# RECORDS PROVIDED
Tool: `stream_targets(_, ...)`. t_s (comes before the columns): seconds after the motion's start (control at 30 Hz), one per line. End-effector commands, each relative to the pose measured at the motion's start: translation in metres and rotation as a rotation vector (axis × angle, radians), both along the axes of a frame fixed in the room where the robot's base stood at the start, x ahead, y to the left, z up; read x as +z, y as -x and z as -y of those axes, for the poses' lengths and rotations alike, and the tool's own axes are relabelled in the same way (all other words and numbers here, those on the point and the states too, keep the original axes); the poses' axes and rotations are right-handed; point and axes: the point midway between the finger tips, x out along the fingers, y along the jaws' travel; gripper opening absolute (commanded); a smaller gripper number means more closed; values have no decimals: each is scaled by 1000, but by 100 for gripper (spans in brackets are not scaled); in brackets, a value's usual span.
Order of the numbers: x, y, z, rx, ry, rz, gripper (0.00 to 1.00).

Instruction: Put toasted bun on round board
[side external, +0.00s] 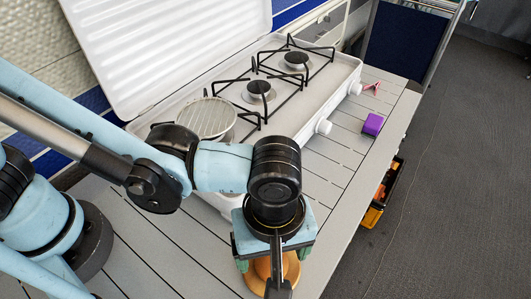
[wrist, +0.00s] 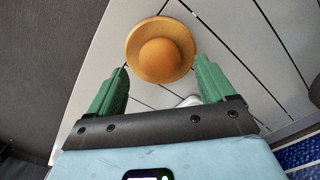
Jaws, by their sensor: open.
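The toasted bun (wrist: 161,61) shows in the wrist view as a smooth brown dome. It rests on the round board (wrist: 160,25), a wooden disc on the slatted table, a little toward the near side of its middle. My gripper (wrist: 162,66) is open, its green fingers apart on the left and right of the bun and board in the picture, with nothing held. In the side view my gripper (side external: 272,262) is over the front part of the table and hides most of the bun and board; part of the wooden board (side external: 257,283) shows beneath it.
A white camping stove (side external: 325,90) with black pot supports and an open lid stands behind. A round mesh toaster (side external: 206,118) sits on its near burner. A purple block (side external: 373,124) and a small red item (side external: 371,87) lie right of the stove. The table's right edge is close.

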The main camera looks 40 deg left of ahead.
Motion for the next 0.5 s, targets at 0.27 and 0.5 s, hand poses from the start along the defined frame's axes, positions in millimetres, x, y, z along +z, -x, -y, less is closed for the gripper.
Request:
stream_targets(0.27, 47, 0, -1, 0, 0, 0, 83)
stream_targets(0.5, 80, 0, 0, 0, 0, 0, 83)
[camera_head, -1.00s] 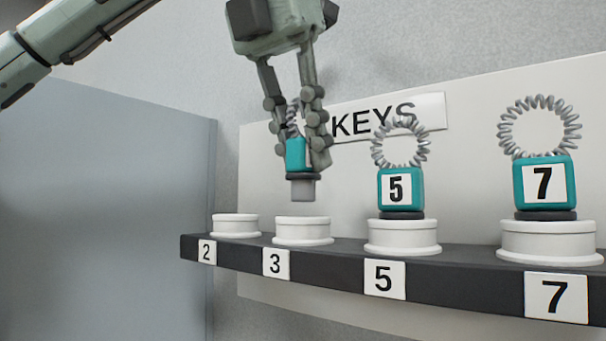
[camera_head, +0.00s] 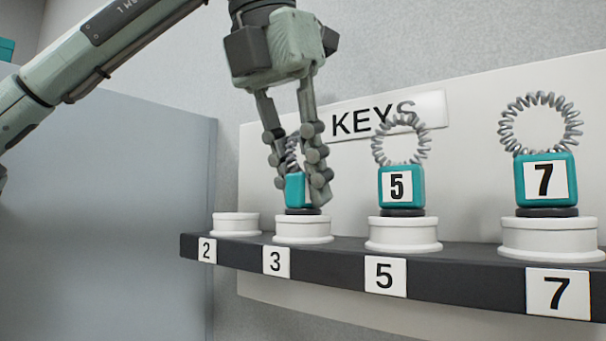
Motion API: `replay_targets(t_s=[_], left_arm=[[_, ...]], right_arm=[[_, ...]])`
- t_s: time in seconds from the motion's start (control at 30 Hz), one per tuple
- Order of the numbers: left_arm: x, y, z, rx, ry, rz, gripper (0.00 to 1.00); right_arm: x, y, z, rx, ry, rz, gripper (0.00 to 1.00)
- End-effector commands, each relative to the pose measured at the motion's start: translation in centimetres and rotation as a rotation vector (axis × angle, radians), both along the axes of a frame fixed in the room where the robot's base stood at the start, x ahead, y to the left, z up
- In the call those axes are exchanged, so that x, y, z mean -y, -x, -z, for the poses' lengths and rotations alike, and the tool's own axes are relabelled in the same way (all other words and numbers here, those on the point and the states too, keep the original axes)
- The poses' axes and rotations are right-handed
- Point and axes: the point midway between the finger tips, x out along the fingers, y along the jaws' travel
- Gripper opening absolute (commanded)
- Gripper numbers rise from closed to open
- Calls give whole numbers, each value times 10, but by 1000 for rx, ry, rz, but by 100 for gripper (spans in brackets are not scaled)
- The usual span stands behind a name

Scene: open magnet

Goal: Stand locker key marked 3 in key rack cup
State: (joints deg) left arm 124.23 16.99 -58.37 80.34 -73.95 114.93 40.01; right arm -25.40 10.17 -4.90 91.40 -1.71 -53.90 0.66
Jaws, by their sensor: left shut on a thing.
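My left gripper (camera_head: 298,200) is shut on a teal locker key (camera_head: 294,188) with a grey coil ring. The fingers hide most of the key's face, so its number cannot be read. The key is upright in the white cup marked 3 (camera_head: 303,231), its dark collar at the cup's rim and its grey lower end out of sight inside. The label 3 (camera_head: 276,262) is on the shelf edge below this cup. My right gripper is not in view.
The dark shelf (camera_head: 335,258) also holds an empty-looking cup 2 (camera_head: 236,225) to the left. Key 5 (camera_head: 402,187) and key 7 (camera_head: 546,181) stand in their cups to the right. A KEYS sign (camera_head: 430,112) is on the backboard behind. A grey panel (camera_head: 110,220) stands at left.

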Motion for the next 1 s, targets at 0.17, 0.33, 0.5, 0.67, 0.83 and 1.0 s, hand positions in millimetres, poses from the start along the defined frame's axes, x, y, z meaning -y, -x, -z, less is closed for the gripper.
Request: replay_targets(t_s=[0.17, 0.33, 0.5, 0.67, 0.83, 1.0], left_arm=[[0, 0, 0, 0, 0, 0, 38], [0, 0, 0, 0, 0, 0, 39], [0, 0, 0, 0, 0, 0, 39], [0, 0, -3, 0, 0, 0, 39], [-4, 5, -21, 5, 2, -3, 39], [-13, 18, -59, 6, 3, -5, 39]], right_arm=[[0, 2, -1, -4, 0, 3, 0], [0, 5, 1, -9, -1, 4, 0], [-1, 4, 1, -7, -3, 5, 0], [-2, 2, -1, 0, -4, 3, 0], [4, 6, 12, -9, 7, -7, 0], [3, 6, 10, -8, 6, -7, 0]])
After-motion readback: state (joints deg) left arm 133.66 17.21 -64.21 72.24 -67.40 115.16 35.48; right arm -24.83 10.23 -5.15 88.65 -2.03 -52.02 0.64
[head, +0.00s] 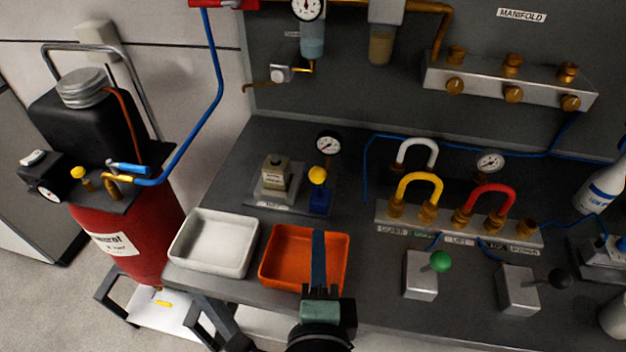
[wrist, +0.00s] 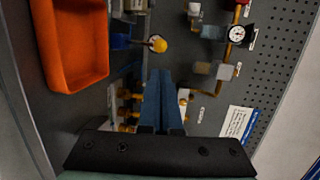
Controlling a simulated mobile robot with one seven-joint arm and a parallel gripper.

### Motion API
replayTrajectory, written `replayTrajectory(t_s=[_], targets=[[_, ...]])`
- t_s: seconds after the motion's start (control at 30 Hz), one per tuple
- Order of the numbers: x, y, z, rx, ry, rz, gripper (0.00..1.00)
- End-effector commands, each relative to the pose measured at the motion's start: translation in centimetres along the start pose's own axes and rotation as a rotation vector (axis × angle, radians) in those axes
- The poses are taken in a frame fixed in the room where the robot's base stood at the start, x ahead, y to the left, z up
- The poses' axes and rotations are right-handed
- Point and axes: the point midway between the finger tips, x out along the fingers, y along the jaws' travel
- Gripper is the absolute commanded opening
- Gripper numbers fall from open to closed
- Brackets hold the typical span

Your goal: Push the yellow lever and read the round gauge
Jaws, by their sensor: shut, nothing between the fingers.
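A yellow ball-topped lever (head: 318,175) stands on a small blue block on the bench, left of the middle. In the wrist view the yellow ball (wrist: 158,44) shows just beyond the fingertips. A round gauge (head: 328,143) with a white dial stands right behind the lever; its reading is too small to tell. My gripper (head: 318,236) is shut and empty, with blue fingers over the orange tray, nearer than the lever and apart from it. The shut fingers also show in the wrist view (wrist: 160,72).
An orange tray (head: 265,268) and a white tray (head: 184,262) lie at the bench's front left. Yellow and red hoses (head: 490,187) arch over a fitting block at right. Green-knobbed (head: 440,261) and black-knobbed levers stand in front. Other dials include a wall gauge (head: 307,8).

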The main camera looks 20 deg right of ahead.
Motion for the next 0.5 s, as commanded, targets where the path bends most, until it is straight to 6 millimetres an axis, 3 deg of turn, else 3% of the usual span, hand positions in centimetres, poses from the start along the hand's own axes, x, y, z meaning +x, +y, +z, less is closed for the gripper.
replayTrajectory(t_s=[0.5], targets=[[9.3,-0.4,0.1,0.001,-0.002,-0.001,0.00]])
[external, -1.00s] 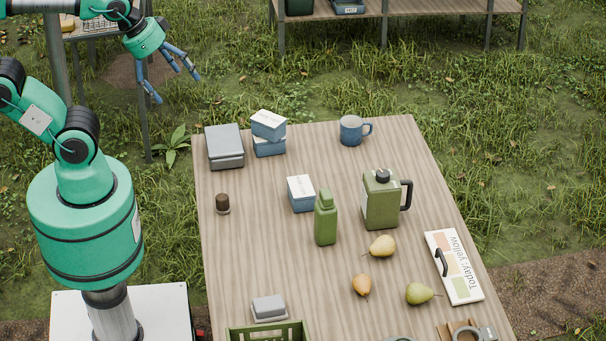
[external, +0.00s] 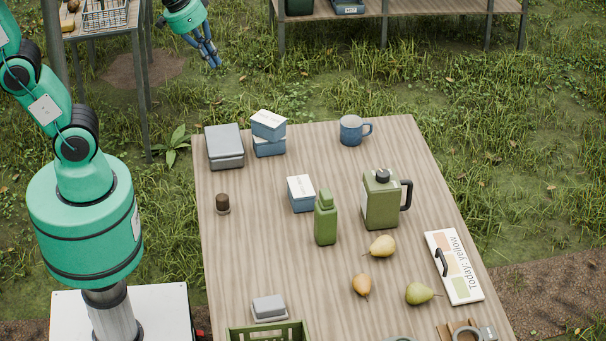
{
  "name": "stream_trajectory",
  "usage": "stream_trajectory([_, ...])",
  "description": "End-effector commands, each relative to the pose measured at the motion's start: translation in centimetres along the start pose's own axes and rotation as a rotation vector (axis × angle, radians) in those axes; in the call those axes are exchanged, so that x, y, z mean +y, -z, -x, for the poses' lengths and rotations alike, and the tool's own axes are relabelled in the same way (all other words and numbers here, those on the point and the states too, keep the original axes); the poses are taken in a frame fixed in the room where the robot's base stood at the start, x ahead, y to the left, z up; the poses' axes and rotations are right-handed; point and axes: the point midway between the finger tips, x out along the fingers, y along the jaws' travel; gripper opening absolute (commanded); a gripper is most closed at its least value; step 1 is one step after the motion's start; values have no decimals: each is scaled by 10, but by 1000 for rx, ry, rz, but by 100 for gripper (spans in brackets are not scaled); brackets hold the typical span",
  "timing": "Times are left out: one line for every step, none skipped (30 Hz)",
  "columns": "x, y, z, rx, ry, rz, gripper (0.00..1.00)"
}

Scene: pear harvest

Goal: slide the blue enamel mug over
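The blue enamel mug (external: 351,131) stands upright at the far edge of the wooden table (external: 300,165), with its handle pointing right. It looks empty from here, though its inside is small in view. My gripper (external: 214,62) hangs in the air at the upper left, beyond the table's far edge and well apart from the mug. Its blue fingers point down and overlap in this view, so I cannot tell whether they are open or shut. I see nothing held between them.
Stacked blue-and-white boxes (external: 269,133) and a grey case (external: 225,146) are left of the mug. A green jerrycan (external: 381,199), a green bottle (external: 326,217) and pears (external: 382,246) lie nearer. The tabletop around the mug is clear.

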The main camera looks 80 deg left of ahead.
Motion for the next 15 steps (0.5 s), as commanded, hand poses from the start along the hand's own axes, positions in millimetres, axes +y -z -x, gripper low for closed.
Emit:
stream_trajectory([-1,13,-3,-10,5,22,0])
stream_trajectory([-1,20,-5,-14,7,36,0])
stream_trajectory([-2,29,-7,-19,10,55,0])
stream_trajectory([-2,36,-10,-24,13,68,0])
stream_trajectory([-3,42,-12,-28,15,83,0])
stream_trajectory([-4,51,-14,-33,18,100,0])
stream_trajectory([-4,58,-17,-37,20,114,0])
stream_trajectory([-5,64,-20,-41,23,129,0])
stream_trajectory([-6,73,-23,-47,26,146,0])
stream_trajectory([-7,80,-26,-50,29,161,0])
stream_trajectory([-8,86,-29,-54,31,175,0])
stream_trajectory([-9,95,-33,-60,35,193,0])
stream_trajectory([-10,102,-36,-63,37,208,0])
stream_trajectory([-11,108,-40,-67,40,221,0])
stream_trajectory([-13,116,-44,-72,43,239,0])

# WORK INSTRUCTIONS
Retype exactly what runs from the line containing "- The usual span stands behind a name" through the line containing "State: (joints deg)", both lines included, and stop there.

# ANSWER TO THE PROBLEM
- The usual span stands behind a name

Scene: open magnet

Goal: Stand locker key marked 3 in key rack cup
State: (joints deg) left arm 124.23 16.99 -58.37 80.34 -73.95 114.93 40.01; right arm -25.40 10.17 -4.90 91.40 -1.71 -53.90 0.66

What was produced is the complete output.